Records contained in a dataset
╔══
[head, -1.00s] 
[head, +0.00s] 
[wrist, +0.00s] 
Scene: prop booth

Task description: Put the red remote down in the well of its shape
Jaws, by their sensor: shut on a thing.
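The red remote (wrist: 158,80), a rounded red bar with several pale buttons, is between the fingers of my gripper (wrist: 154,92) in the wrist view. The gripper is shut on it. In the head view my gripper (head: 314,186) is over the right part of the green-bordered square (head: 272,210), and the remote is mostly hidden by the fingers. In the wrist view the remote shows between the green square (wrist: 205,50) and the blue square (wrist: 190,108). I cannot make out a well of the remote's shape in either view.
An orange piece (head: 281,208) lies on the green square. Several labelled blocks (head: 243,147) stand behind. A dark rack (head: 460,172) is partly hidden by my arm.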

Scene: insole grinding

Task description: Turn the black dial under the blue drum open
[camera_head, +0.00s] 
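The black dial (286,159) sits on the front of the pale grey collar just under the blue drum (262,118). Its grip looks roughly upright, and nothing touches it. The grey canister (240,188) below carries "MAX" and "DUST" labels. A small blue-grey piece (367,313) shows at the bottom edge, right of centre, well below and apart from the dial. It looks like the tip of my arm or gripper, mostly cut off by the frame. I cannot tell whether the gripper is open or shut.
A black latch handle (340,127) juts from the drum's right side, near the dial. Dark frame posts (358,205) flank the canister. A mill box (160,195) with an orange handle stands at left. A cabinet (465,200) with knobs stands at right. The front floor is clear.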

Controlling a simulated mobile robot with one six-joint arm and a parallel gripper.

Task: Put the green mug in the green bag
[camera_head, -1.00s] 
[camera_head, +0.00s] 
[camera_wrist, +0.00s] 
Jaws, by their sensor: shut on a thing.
╚══
Task requirements: Begin with the line that contains "Task: Put the green mug in the green bag" and end with the last line of the records; set down every line in that span exactly, and nothing else.

Task solution:
Task: Put the green mug in the green bag
[camera_head, -1.00s] 
[camera_head, +0.00s] 
[camera_wrist, +0.00s] 
Jaws, by their sensor: shut on a thing.

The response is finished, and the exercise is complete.